(Dataset records)
————————
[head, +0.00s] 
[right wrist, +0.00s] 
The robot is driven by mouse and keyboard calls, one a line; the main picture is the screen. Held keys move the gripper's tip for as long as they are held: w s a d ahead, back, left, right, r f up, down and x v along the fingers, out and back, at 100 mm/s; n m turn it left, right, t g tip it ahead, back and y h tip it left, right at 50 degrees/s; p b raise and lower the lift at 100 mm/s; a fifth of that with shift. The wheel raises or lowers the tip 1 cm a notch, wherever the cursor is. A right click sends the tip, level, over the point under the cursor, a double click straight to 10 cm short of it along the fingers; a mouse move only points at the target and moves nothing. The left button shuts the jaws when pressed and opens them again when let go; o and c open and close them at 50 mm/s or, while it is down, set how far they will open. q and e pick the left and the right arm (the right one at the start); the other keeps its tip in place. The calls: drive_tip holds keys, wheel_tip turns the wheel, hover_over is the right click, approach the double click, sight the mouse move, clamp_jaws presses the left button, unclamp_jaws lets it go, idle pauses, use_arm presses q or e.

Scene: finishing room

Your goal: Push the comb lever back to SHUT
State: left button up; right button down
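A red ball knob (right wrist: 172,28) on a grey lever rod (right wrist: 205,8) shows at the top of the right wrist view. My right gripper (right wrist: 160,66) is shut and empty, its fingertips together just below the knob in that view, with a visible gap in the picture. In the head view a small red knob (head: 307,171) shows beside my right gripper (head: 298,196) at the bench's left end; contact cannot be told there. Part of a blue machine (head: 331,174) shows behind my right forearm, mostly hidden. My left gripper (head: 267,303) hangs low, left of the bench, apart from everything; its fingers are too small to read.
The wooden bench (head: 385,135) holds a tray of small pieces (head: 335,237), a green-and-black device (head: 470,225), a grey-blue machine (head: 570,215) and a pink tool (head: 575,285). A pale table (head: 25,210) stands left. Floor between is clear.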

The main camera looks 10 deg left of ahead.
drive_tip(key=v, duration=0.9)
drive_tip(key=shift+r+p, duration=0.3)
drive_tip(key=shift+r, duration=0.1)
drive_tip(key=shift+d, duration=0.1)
————————
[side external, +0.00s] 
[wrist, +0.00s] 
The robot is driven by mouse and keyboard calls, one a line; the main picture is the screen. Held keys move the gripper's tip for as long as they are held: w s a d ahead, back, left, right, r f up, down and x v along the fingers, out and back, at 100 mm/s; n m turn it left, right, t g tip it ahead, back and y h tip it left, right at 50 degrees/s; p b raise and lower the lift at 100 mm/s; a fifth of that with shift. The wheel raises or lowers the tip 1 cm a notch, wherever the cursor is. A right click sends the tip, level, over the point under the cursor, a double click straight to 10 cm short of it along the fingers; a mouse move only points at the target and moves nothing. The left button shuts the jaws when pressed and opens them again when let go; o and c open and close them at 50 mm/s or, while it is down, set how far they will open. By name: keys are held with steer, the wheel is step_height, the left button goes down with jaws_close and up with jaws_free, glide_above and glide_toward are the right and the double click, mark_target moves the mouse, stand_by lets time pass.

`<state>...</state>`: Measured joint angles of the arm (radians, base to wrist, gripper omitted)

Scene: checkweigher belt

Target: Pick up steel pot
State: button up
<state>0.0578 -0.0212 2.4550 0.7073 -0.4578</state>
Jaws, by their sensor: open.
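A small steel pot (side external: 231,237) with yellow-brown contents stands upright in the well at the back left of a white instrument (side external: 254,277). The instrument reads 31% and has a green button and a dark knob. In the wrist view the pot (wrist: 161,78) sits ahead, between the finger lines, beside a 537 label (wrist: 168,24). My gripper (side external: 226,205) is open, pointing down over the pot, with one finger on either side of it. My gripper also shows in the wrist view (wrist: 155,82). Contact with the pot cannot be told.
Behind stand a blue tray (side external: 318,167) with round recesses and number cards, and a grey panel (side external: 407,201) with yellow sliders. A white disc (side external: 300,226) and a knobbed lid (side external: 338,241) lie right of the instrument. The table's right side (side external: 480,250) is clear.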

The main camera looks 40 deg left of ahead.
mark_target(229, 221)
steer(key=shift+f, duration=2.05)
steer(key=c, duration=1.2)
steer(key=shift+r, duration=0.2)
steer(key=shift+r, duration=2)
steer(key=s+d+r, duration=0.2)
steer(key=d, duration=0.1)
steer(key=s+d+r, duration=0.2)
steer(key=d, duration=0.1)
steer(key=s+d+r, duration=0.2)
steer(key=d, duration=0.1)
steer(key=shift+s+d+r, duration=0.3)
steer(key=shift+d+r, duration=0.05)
————————
=== REQUIREMENTS ===
Copy out precisely the lines from the line with "wrist, gripper omitted)" to the line with "<state>0.0578 -0.0212 2.4550" in the material above, including those two lines and omitting all the rest.

=== REPLY ===
`<state>...</state>`: Measured joint angles of the arm (radians, base to wrist, gripper omitted)

Scene: checkweigher belt

Target: Pick up steel pot
State: button up
<state>0.0578 -0.0212 2.4550 0.7073 -0.4578</state>

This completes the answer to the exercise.